SERMONS - EUG. BERSIER 

Tome VI


L'INSOUCIANCE
ET
L'ESPRIT D'INQUIETUDE

 

« Ne vous mettez point en souci, ni pour votre vie, de ce que vous mangerez et de ce que vous boirez, ni pour votre corps, de quoi vous vous vêtirez. La vie n'est-elle pas plus que la nourriture et le corps plus que le vêtement? Regardez les oiseaux du ciel : ils ne sèment ni ne moissonnent, ils n'amassent rien dans des greniers, et votre Père céleste les nourrit. Ne valez-vous pas bien plus qu'eux? D'ailleurs, qui de vous peut, par ses soucis, ajouter une coudée à sa taille? Et pourquoi vous mettre en souci du vêtement? Considérez comment croissent les lis des champs; ils ne travaillent ni ne filent cependant je vous disque Salon-ion même, dans toute sa magnificence, n'était point vêtu comme l'un de ces lis. Si Dieu revêt de la sorte l'herbe des champs qui est aujourd'hui et qui demain sera jetée au four, combien plutôt ne vous vêtira-t-il pas, vous, ô gens de peu de foi? Ne vous mettez donc point en souci, et ne dites pas : « Que mangerons-nous, ou que boirons-nous, ou de quoi nous vêtirons-nous? » comme font les païens qui recherchent toutes ces choses, car votre Père céleste sait que vous en avez besoin. Cherchez premièrement le royaume de Dieu et sa justice et toutes ces choses vous seront données par-dessus. »

(MATTH. V, 25-33.)

C'est à quelques pauvres Galiléens que Jésus adresse ces grandes paroles. Il les arrache à la misérable existence qui les absorbe et les asservit. Il dresse devant leurs yeux le magnifique idéal du royaume de justice et de vérité qu'il est venu fonder sur la terre, et il les exhorte à en préparer la venue et le triomphe.
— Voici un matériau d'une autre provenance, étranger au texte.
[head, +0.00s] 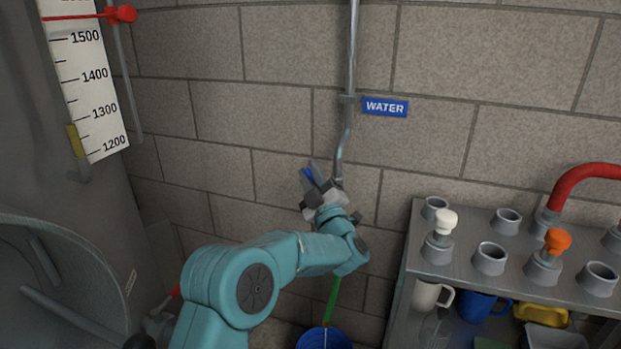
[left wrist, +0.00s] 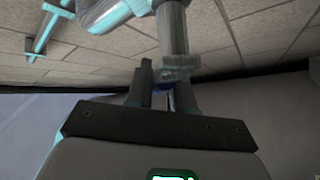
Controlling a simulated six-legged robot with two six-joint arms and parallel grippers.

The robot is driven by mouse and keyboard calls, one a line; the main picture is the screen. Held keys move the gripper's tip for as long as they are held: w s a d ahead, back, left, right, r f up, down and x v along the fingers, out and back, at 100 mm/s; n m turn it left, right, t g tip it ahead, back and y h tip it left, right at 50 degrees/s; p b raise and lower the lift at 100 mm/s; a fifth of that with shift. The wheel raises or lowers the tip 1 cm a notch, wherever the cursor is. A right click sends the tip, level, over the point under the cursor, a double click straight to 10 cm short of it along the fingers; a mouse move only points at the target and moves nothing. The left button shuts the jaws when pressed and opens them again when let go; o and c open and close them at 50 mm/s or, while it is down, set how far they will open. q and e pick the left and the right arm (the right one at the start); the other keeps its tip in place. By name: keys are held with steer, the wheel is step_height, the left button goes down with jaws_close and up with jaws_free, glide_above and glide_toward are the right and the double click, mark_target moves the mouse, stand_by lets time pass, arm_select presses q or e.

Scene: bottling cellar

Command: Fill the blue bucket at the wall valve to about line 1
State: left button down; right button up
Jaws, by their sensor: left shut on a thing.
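The blue bucket (head: 323,340) shows at the bottom edge of the head view, cut off by the frame, below my left arm. A grey pipe (head: 351,60) runs down the wall beside the blue WATER sign (head: 385,107). My left gripper (head: 316,176) is at the lower end of this pipe. It is shut on a small blue part, apparently the valve handle (head: 308,174); the fingers hide most of it. In the left wrist view the fingers (left wrist: 166,80) stand around the valve, with the pipe (left wrist: 172,35) beyond. The bucket's lines and water level cannot be made out.
A narrow green strip (head: 332,302) rises above the bucket. On the right stands a metal rack (head: 465,262) with sockets, knobs and a red hose (head: 578,178), with mugs below. On the left is a large grey tank (head: 50,170) with a scale (head: 88,75).

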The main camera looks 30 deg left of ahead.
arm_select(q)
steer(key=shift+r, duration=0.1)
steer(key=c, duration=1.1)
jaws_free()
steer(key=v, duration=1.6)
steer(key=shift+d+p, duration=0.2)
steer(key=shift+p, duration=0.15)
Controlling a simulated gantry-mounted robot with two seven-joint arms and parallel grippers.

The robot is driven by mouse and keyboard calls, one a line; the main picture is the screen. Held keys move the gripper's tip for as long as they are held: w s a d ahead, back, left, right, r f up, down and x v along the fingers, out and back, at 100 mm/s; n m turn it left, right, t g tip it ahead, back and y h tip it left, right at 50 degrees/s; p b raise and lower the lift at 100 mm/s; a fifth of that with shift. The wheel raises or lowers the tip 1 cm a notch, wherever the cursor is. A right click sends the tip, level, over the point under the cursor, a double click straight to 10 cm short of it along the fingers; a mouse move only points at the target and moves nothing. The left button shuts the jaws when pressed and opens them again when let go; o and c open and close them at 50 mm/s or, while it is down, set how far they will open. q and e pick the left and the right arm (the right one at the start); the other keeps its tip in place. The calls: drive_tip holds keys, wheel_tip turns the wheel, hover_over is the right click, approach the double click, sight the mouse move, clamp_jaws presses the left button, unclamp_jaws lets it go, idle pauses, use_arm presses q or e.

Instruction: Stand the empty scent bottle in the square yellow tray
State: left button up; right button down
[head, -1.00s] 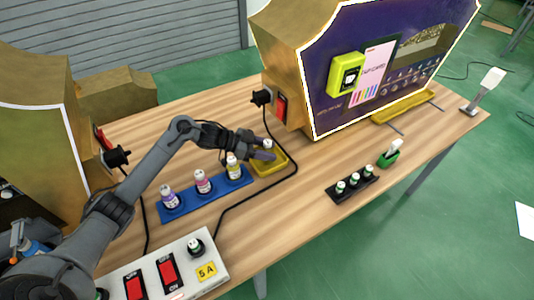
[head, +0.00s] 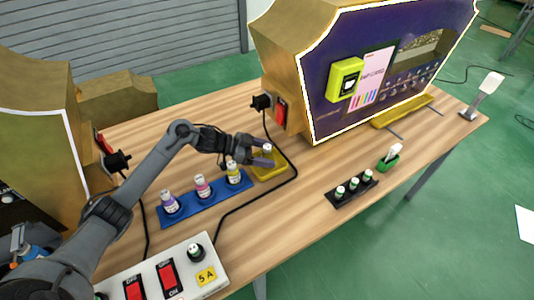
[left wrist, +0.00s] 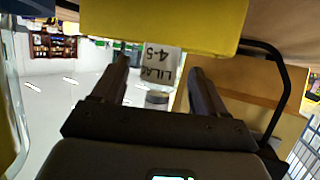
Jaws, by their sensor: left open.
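The scent bottle (head: 267,149) stands upright in the square yellow tray (head: 274,173), its pale cap showing between my fingers. In the left wrist view the picture is inverted; the bottle (left wrist: 154,66) carries a label reading "LILAC 4-5", and the tray's yellow wall (left wrist: 160,22) fills the top. My left gripper (head: 263,152) is open at the bottle, one finger on each side, with gaps visible in the left wrist view (left wrist: 158,72). The bottle's base is hidden by the tray wall. My right gripper is not in view.
A blue rack (head: 213,197) with purple, pink and yellow bottles stands just left of the tray. A black cable (head: 250,201) curves around the tray's right side. The purple vending machine (head: 325,115) stands behind. A black holder (head: 340,201) with small bottles is at the right.

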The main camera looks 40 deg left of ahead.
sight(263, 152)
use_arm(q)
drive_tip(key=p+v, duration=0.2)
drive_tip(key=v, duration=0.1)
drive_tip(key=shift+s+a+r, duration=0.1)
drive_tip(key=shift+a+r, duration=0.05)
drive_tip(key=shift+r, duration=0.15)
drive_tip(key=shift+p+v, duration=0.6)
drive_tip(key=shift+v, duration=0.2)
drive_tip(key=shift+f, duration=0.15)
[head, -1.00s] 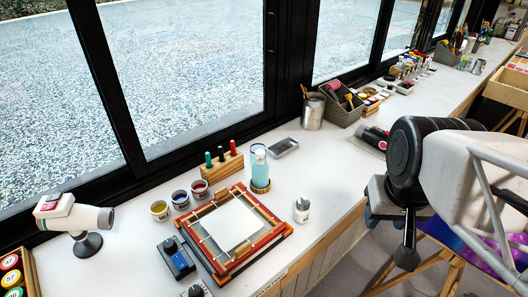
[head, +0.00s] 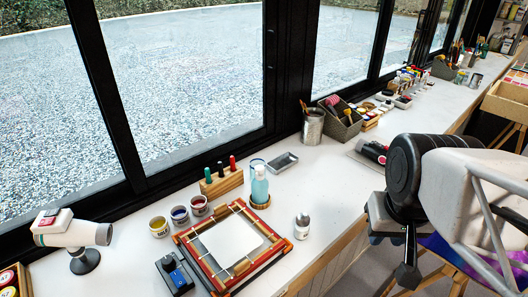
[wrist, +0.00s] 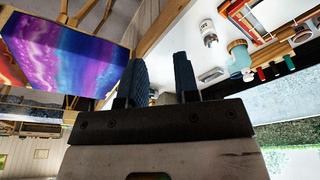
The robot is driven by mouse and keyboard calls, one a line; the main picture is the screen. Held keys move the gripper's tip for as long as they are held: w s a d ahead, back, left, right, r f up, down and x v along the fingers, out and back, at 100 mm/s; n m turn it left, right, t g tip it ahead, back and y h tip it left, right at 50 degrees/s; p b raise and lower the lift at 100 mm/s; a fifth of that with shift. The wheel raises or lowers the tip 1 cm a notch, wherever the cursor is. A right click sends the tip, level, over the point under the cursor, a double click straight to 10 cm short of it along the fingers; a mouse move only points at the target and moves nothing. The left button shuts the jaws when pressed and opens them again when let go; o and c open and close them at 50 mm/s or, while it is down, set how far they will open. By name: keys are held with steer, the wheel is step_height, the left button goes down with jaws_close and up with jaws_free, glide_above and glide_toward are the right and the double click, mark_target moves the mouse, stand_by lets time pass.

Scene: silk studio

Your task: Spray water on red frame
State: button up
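The red frame (head: 187,257) lies flat on the white worktop, with a white panel (head: 228,242) inside it and wooden bars over its edges. A light-blue bottle (head: 260,187) with a pale top stands upright on a round wooden coaster (head: 261,204) at the frame's far right corner. The bottle (wrist: 240,58) and part of the red frame (wrist: 270,28) also show upside down in the wrist view. My gripper (wrist: 161,68) is open, with nothing between its two dark fingers. It is to the right of the frame and bottle, apart from both; its fingertips are unclear in the head view.
A small silver-white jar (head: 302,226) stands right of the frame. A blue-black device (head: 174,274) is at left.

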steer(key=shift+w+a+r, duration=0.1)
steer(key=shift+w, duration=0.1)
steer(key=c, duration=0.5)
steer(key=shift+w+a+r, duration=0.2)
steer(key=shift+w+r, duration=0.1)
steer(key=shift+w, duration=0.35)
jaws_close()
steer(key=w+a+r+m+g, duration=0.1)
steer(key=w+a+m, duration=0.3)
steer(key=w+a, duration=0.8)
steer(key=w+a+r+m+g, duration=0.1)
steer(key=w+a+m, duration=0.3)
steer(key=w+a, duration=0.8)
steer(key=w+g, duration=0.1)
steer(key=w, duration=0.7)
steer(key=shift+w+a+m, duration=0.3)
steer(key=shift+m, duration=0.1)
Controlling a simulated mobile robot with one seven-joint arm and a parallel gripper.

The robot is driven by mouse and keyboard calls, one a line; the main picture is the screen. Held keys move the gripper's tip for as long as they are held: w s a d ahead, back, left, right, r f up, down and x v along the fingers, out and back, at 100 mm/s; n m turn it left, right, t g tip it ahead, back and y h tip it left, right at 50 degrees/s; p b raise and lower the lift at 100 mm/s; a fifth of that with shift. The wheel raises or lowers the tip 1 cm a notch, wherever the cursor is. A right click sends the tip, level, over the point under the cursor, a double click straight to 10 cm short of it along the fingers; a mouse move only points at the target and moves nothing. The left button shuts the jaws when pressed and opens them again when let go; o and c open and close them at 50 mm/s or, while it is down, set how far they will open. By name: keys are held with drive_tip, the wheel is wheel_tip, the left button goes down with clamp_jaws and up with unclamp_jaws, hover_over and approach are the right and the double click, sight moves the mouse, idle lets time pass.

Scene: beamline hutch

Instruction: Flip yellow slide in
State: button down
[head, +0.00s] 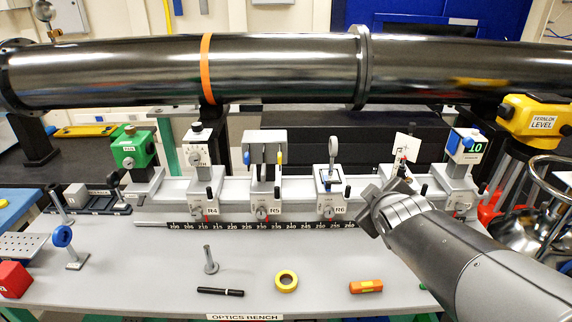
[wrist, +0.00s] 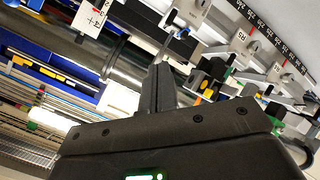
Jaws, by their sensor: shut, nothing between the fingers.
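The yellow slide (head: 280,157) is a small upright tab on the right side of the grey holder (head: 266,137) above the R5 mount. A blue tab (head: 247,157) hangs on the holder's left side. My gripper (head: 403,172) is to the right of the holder, past the R6 mount and close to the white target card (head: 405,148), well apart from the slide. In the wrist view my gripper's fingers (wrist: 160,85) are together and empty. A small yellow patch (wrist: 209,94) shows there beyond the fingers; I cannot tell whether it is the slide.
The R6 mount (head: 329,182) stands between my gripper and the holder. A black beam pipe (head: 280,68) runs above and behind the rail. A yellow ring (head: 286,281), a black marker (head: 220,292) and an orange block (head: 366,286) lie on the front of the bench.

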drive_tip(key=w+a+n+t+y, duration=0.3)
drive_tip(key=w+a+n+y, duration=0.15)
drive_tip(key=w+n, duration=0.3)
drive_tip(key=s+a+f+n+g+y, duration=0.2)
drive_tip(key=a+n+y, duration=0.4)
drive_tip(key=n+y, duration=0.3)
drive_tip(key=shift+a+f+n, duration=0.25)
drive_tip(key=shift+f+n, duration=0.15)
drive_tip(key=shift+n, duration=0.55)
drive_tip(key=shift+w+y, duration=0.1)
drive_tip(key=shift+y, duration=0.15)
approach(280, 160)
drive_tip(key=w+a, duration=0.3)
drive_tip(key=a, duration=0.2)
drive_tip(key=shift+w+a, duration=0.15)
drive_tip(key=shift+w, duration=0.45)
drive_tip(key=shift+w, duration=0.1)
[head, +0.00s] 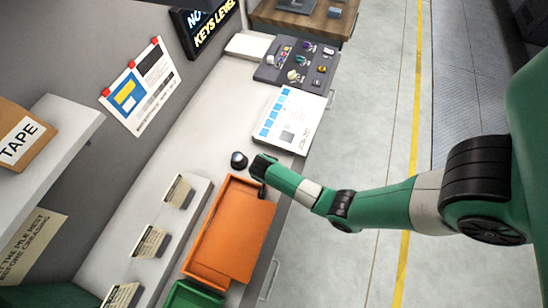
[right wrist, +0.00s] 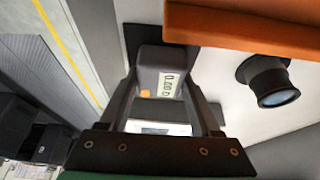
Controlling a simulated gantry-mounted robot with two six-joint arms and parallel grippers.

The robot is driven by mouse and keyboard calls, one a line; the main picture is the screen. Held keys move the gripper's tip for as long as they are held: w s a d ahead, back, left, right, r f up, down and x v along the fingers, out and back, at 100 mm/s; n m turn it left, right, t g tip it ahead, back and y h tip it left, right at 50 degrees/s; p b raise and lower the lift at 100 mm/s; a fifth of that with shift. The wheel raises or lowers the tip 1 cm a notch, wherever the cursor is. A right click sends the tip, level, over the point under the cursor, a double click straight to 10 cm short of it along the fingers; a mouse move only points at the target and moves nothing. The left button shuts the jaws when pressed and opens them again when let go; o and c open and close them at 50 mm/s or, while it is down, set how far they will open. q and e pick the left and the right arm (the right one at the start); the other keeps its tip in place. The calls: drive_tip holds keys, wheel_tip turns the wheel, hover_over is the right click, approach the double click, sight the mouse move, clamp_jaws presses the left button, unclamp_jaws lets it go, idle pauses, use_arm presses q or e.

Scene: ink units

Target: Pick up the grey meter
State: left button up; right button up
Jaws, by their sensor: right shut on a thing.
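The grey meter (right wrist: 160,62), with a pale display and an orange button, is between the fingers of my right gripper (right wrist: 163,88) in the right wrist view. The gripper is shut on it. In the head view my right gripper (head: 262,168) is over the white bench at the near corner of the orange tray, and I cannot make out the meter clearly there. Whether the meter touches the bench is hard to tell. My left gripper is not in view.
A black loupe-like cylinder (head: 239,160) stands close beside my right gripper; it also shows in the right wrist view (right wrist: 268,82). The orange tray (head: 230,235) is adjacent. A printed sheet (head: 290,118) and a dark tray of small parts (head: 297,62) lie farther back.

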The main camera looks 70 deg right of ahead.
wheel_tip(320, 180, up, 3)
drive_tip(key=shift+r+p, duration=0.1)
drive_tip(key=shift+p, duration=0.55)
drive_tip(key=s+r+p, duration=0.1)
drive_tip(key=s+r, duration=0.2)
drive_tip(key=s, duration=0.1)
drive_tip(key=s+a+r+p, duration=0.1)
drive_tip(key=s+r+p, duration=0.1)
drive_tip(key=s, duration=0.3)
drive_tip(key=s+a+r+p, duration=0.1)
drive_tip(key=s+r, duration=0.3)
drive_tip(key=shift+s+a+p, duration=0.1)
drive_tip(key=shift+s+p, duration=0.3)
Mais cette exhortation si élevée n'a pas toujours été comprise. Le moyen âge en particulier a donné à ces paroles une signification fausse et dangereuse que des rêveurs sublimes tels que François d'Assise ont voulu réaliser par la création de ces ordres célèbres qui ont fait de la pauvreté l'idéal même de la vie chrétienne. L'incrédulité contemporaine a retenu cette explication pour son compte et y a trouvé un argument facile et puissant contre l'Evangile. Jésus-Christ, d'après elle, aurait enseigné le mépris de la vie présente et la sainte et naïve insouciance du quiétisme. « Que serait devenue, nous dit-on, la civilisation moderne avec ses progrès et ses conquêtes si l'on avait pris à la lettre un tel enseignement? Proposer d'imiter les oiseaux du ciel ou les lis des champs qui ne travaillent pas et n'amassent pas en prévision de l'avenir, n'est-ce pas condamner le travail, la prévoyance et l'économie? N'est-ce pas ignorer ou flétrir tout ce qui fait la grandeur et la supériorité des sociétés modernes, et conduire fatalement les hommes à l'inaction rêveuse et à la vie contemplative qui seront la mort de tout progrès ? » Cette objection est trop sérieuse pour que nous l'écartions à la légère. Il nous faut donc l'aborder en face et, quand nous l'aurons résolue, nous pourrons d'autant mieux tirer de ces paroles du Christ l'enseignement profond qu'elles renferment.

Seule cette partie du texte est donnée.